Bond traders, hedge funds, and global macro strategists have ramped up bets against the U.S. dollar in recent weeks, a move that’s about to shake currency markets. As the wave of “short dollar” positioning grows, it’s raising fresh warnings about volatility, not just in forex but across equities, bonds, commodities, and crypto.
Shorting the dollar means speculators are betting its value will decline relative to other major currencies. It’s a trend that has picked up steam in September, fueled by expectations that the Federal Reserve is near the end of its tightening cycle and may soon pivot to further interest rate cuts.

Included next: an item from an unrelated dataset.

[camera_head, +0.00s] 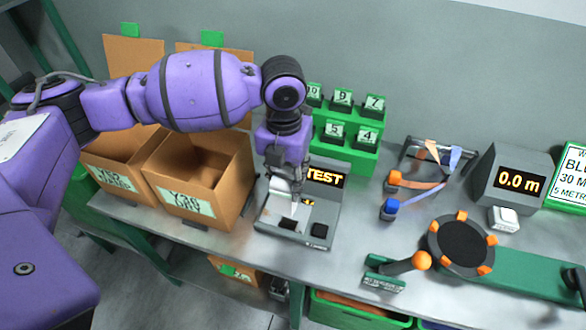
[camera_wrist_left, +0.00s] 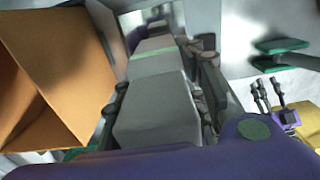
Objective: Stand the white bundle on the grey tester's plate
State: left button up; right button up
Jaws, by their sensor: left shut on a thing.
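My left gripper (camera_head: 284,188) is over the grey tester (camera_head: 328,197) with its lit TEST display, fingers pointing down at the tester's plate (camera_head: 273,211). It is shut on the white bundle (camera_wrist_left: 155,112), a pale block between the two fingers in the left wrist view. In the head view the gripper mostly hides the bundle, so I cannot tell whether it touches the plate. A small purple gripper with dark fingers, apparently my right one (camera_wrist_left: 273,97), shows at the right of the left wrist view; its opening is unclear.
Two open cardboard boxes (camera_head: 190,207) stand left of the tester. A green rack of numbered cards (camera_head: 350,152) stands behind it. To the right are clips with straps (camera_head: 415,185), a 0.0 m meter (camera_head: 513,180) and a round black winder (camera_head: 460,243). Some bench in front is bare.

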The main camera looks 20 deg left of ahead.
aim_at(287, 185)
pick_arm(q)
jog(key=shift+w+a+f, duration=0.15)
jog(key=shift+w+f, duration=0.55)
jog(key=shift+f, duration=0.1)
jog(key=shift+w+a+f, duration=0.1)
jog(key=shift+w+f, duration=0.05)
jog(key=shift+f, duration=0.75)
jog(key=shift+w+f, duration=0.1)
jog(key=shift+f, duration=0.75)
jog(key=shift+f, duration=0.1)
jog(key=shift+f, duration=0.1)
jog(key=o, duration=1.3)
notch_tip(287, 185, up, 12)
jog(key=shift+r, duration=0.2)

Fiscal deficits, talk of dedollarization in global trade, and capital flows into assets like gold and emerging market currencies have all put pressure on the greenback.

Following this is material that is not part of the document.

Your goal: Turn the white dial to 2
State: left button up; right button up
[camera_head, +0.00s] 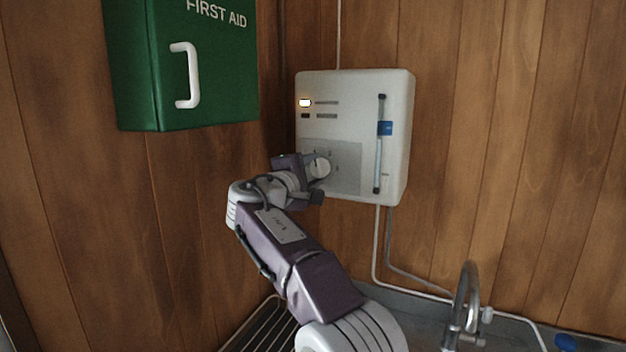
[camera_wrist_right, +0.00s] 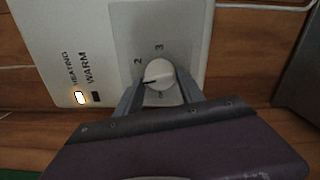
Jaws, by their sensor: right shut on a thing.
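The white dial (camera_wrist_right: 160,73) sits on a grey panel on the front of a white wall heater box (camera_head: 350,90). It also shows in the head view (camera_head: 321,167). My right gripper (camera_wrist_right: 160,88) is shut on the dial, one finger on each side; in the head view it reaches the panel from the left (camera_head: 316,178). In the right wrist view the dial's dark pointer points left and slightly down, below the printed 2 (camera_wrist_right: 138,61). The 3 (camera_wrist_right: 158,47) is above the dial. Any mark at the pointer's tip is hidden by a finger. My left gripper is not in view.
The upper indicator lamp (camera_head: 305,103) glows; the lower one is dark. A vertical tube with a blue marker (camera_head: 385,128) runs down the box's right side. A green first aid cabinet (camera_head: 185,70) hangs at left. A sink tap (camera_head: 466,300) stands lower right.

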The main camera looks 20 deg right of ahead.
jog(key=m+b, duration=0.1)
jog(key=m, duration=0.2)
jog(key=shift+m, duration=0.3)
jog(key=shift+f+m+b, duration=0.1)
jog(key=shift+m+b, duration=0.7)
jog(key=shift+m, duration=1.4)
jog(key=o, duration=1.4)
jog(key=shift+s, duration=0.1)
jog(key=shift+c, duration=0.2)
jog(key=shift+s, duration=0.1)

This kind of move doesn’t just affect currency markets. U.S. equities and global markets can see sudden capital flows as currency hedges are unwound. Treasury yields may swing as risk sentiment and safe-haven demand shift. Gold and oil prices can react violently to dollar strength or weakness, and a strong U.S. dollar often pushes crypto prices down, and vice versa.
However, while the dollar is trending weaker, losing 10% of its value this year, it has posted intermittent gains when economic news turns positive. The back-and-forth can mean sharp swings for investors as positions are unwound or reversed.
The risk with a crowded short is that too many traders end up on the same side of the bet. If circumstances change, exits are narrow, leading to outsized moves that ripple through global financial markets.
While the trade remains a favorite heading into Q4 2025, history has shown that crowded positioning can make for a bumpy ride ahead. Volatility is not just possible; it’s likely, and investors should be prepared for big moves in both directions.